### What is being asked
From the entries that follow, extract each line holding the string "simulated".

+===+

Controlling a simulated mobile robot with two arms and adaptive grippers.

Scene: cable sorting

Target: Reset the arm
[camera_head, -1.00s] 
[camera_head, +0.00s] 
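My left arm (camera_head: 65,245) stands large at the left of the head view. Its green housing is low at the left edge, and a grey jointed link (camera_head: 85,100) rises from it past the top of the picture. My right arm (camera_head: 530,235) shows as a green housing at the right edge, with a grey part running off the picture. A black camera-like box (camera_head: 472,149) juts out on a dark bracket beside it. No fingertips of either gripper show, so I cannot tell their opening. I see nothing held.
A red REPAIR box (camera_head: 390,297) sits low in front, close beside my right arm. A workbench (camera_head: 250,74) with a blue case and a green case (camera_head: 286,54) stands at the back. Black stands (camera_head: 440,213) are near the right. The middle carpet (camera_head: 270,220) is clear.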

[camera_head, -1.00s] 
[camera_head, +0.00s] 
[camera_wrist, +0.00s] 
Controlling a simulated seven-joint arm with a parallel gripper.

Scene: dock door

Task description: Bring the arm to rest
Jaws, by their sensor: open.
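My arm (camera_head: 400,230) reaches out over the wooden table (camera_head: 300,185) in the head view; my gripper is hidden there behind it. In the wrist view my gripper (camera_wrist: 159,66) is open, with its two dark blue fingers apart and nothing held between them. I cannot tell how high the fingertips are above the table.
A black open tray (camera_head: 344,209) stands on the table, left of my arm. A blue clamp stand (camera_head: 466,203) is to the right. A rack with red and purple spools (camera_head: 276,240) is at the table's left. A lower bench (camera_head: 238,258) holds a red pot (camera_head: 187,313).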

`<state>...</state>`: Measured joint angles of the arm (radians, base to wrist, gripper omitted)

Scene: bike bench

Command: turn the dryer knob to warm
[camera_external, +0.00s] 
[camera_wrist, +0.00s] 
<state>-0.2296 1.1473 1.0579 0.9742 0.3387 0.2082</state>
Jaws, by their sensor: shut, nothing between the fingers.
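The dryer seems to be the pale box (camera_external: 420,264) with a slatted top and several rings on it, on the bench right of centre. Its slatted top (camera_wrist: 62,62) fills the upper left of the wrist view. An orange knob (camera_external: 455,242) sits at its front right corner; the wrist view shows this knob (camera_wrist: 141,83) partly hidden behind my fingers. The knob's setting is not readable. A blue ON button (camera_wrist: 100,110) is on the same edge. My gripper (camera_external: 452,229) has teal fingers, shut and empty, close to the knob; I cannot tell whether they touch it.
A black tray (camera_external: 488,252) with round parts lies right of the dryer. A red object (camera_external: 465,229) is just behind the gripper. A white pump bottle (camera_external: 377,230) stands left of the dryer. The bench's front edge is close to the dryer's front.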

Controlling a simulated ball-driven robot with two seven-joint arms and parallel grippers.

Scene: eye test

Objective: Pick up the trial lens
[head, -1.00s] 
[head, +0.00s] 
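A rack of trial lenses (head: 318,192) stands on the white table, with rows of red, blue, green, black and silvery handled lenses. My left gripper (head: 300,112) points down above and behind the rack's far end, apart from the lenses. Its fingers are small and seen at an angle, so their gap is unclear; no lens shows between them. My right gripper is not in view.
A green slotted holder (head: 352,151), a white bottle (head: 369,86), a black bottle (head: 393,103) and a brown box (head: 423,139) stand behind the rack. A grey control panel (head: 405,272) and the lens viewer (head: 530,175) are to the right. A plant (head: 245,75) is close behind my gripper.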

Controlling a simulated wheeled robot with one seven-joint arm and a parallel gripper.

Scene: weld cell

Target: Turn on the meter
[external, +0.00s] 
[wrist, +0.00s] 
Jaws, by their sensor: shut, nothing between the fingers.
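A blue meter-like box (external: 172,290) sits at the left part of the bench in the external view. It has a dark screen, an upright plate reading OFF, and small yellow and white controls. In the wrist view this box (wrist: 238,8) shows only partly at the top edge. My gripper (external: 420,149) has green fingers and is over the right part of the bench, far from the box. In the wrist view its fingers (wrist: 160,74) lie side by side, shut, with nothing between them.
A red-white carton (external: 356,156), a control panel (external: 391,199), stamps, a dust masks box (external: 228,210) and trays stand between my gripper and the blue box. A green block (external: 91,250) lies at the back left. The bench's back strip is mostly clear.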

+===+

### Written reply
Controlling a simulated mobile robot with two arms and adaptive grippers.
Controlling a simulated seven-joint arm with a parallel gripper.
Controlling a simulated ball-driven robot with two seven-joint arms and parallel grippers.
Controlling a simulated wheeled robot with one seven-joint arm and a parallel gripper.

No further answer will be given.